Content-Encoding: gzip
Vary: Accept-Encoding
Set-Cookie: commonswikiSession=qfREDACTED; path=/; secure; httponly
Set-Cookie: forceHTTPS=deleted; expires=Thu, 01-Jan-1970 00:00:01 GMT; Max-Age=0; path=/; domain=commons.wikimedia.org; httponly
Set-Cookie: forceHTTPS=true; path=/; httponly
Set-Cookie: centralauth_User=Anomie+test+12; expires=Tue, 01-Mar-2016 19:37:22 GMT; Max-Age=2592000; path=/; domain=commons.wikimedia.org; secure; httponly
Set-Cookie: centralauth_Session=8bREDACTED; path=/; domain=commons.wikimedia.org; secure; httponly
Set-Cookie: commonswikiSession=p9REDACTED; path=/; secure; httponly
Set-Cookie: centralauth_User=deleted; expires=Thu, 01-Jan-1970 00:00:01 GMT; Max-Age=0; path=/; domain=commons.wikimedia.org; secure; httponly
Set-Cookie: centralauth_Session=deleted; expires=Thu, 01-Jan-1970 00:00:01 GMT; Max-Age=0; path=/; domain=commons.wikimedia.org; secure; httponly
Last-Modified: Tue, 26 Jan 2016 02:56:41 GMT
x-varnish: 3734641595, 973222538
via: 1.1 varnish, 1.1 varnish
Accept-Ranges: bytes
Age: 0
x-cache: cp1052 pass+chfp(0), cp1066 frontend pass+chfp(0)

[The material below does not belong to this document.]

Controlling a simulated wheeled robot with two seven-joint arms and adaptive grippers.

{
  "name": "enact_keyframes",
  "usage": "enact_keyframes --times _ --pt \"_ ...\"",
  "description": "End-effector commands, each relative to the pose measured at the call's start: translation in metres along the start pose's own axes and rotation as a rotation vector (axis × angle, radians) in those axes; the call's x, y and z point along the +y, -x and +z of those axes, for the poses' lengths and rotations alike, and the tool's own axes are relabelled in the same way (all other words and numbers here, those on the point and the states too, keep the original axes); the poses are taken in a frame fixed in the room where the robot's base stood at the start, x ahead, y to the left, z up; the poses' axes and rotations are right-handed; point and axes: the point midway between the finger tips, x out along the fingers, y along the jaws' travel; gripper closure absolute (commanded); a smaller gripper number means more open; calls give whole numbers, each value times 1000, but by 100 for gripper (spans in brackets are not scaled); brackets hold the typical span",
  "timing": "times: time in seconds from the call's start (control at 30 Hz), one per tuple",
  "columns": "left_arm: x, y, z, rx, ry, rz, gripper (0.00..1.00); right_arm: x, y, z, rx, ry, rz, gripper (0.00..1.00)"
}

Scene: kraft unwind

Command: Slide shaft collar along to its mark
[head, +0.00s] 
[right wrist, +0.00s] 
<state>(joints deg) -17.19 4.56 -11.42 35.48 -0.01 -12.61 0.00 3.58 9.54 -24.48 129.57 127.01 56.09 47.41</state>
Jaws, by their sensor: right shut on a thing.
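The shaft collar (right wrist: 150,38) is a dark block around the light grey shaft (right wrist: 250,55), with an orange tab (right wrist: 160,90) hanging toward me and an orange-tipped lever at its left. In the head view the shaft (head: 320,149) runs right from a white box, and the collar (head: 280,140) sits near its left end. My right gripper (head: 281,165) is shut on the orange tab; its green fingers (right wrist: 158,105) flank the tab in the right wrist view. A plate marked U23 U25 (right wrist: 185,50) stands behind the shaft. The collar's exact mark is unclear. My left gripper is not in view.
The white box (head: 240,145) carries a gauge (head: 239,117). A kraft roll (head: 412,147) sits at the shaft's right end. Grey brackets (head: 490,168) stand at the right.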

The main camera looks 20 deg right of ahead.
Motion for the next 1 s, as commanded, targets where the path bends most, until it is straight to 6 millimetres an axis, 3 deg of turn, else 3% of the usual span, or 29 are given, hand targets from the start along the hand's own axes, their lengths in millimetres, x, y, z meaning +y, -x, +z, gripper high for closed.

strict-transport-security: max-age=31536000
x-analytics: WMF-Last-Access=31-Jan-2016;https=1
x-client-ip: REDACTED
Cache-Control: private, s-maxage=0, max-age=0, must-revalidate
X-Firefox-Spdy: 3.1
  1. The Vary header is wrong. It looks like RawAction.php doesn't bother to set the proper header. That could be a problem if the response gets cached, since it won't vary on the session cookies.
  2. There's two "commonswikiSession" Set-Cookie headers. After doing some debugging, it looks like the "failed to create empty session: Session ID already exists" message is because CA is failing the check from T124409:
    1. User doesn't exist locally so CentralAuthSessionProvider returns it to be auto-created.
    2. So it auto-creation adds it to the database.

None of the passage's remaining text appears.